### Dataset entries

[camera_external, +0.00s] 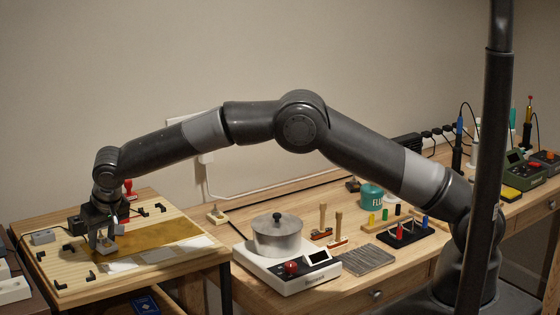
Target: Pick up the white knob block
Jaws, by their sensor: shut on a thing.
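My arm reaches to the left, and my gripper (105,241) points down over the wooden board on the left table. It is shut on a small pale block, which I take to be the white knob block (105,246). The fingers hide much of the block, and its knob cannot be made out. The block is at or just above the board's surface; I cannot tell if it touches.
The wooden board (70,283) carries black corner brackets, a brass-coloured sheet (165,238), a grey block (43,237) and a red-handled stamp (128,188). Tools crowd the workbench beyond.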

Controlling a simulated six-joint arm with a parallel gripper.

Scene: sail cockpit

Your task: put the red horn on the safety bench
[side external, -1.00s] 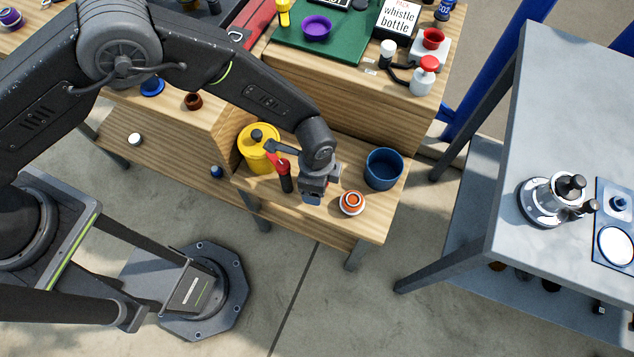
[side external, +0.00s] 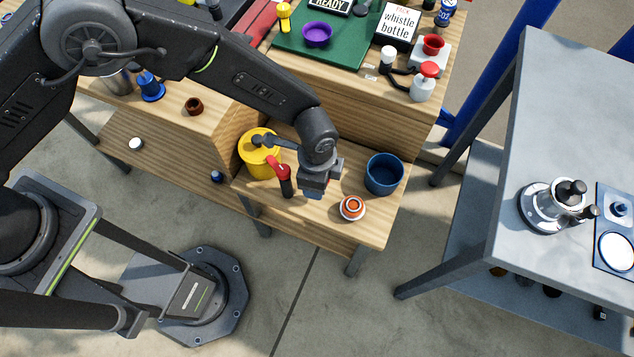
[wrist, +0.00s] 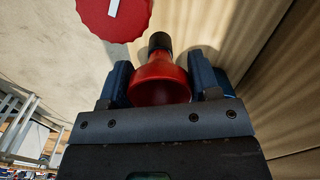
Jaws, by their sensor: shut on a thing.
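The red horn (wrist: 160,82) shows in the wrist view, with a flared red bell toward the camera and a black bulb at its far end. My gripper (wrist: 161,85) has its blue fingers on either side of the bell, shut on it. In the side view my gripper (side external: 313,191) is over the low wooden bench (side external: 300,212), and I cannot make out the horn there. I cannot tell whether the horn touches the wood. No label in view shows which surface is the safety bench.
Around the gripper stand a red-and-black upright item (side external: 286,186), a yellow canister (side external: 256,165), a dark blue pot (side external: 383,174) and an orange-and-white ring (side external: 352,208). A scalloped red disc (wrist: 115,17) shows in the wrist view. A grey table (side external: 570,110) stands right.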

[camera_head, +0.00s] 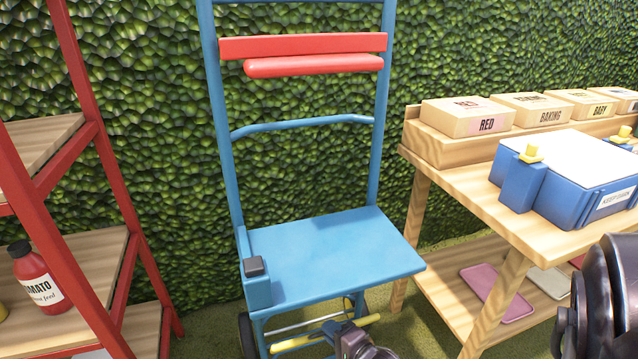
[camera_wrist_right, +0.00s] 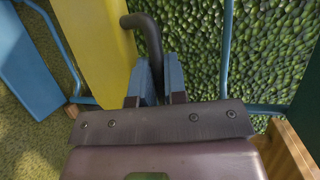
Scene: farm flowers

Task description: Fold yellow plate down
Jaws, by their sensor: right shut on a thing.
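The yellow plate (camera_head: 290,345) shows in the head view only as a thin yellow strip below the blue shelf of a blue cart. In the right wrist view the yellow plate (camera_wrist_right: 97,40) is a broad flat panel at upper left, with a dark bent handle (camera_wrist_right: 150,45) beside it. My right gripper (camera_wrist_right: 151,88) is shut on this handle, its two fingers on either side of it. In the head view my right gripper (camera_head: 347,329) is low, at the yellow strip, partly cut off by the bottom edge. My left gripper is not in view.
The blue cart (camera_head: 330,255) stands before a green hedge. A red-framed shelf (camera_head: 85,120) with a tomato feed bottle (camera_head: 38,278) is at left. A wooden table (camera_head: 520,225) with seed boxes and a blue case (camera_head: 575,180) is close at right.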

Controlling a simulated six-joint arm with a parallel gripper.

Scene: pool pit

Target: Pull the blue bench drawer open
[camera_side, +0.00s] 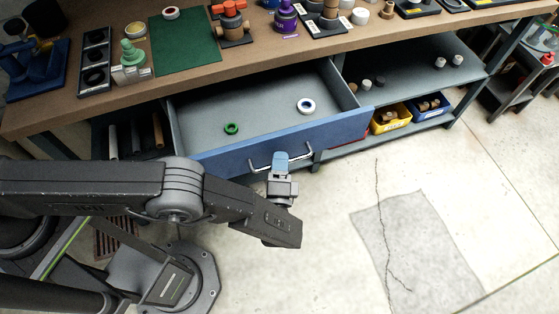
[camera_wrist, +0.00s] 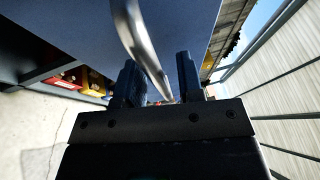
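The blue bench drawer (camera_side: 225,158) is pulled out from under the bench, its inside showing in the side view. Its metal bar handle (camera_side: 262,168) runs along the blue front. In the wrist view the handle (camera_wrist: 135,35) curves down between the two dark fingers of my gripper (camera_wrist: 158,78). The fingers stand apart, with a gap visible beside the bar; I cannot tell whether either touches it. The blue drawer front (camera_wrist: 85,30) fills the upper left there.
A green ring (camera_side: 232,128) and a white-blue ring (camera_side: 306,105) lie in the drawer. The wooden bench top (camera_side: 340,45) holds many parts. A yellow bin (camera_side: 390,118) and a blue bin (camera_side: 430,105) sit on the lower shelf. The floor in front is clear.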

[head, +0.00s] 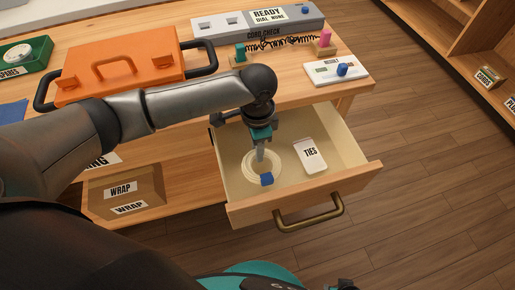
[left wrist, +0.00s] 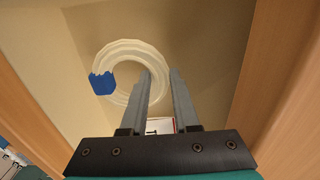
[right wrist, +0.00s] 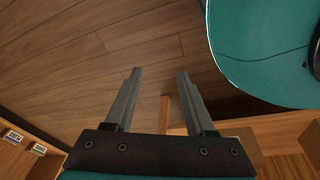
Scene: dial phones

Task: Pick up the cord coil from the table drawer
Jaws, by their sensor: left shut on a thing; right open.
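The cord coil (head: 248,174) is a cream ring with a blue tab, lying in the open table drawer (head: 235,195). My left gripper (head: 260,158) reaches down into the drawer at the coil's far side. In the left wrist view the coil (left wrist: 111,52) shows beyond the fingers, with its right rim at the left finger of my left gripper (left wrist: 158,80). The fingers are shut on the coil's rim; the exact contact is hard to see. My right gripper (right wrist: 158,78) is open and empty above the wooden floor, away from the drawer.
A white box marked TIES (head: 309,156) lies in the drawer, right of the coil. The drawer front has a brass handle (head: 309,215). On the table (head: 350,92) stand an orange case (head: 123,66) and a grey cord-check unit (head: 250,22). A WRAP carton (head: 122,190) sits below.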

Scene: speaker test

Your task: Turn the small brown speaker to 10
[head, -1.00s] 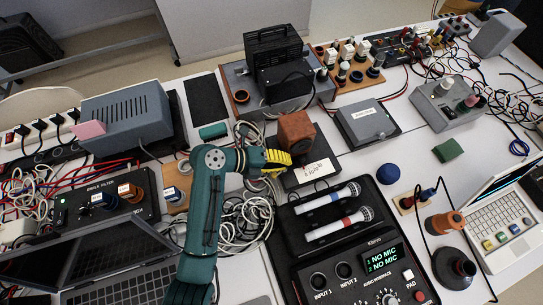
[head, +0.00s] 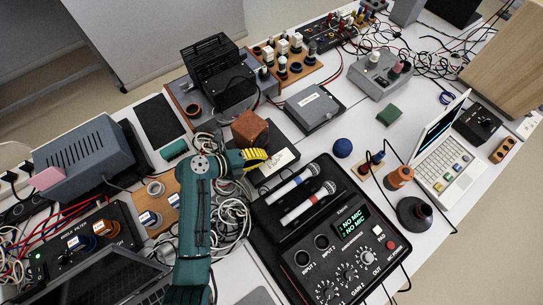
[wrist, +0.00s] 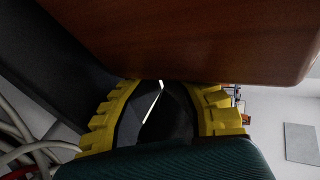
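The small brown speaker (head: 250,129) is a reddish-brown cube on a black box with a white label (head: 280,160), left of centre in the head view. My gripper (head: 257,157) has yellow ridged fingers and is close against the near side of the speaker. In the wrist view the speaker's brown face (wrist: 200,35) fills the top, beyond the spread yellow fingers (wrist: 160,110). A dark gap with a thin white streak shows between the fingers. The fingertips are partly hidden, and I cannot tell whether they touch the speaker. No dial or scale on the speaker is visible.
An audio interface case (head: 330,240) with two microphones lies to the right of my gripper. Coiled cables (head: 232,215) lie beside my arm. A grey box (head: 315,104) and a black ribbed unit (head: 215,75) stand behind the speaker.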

######
### Dataset entries

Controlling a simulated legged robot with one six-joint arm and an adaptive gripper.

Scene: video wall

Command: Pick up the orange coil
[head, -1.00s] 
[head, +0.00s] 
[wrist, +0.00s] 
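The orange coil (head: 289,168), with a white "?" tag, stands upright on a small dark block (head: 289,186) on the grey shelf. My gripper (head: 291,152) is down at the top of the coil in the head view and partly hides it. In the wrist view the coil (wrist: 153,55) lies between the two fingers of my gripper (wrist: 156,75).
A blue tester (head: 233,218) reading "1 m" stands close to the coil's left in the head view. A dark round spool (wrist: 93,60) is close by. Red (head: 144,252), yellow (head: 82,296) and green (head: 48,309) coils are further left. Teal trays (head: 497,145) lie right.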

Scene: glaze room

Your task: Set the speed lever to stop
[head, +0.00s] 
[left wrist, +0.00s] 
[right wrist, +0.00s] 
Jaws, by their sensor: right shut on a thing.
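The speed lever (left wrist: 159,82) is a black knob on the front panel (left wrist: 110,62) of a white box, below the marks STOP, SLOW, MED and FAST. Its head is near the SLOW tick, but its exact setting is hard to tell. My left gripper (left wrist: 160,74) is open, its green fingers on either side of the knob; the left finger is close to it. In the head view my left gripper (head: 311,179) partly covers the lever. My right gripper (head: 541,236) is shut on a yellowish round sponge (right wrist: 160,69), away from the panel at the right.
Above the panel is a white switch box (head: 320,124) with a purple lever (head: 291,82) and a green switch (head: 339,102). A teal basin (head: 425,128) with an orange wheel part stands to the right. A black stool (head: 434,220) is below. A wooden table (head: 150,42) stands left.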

######

■ Problem to work on
Pull out all lines from the entries above that include the word "Your".

■ Exercise output
Your task: put the red horn on the safety bench
Your task: Turn the small brown speaker to 10
Your task: Set the speed lever to stop

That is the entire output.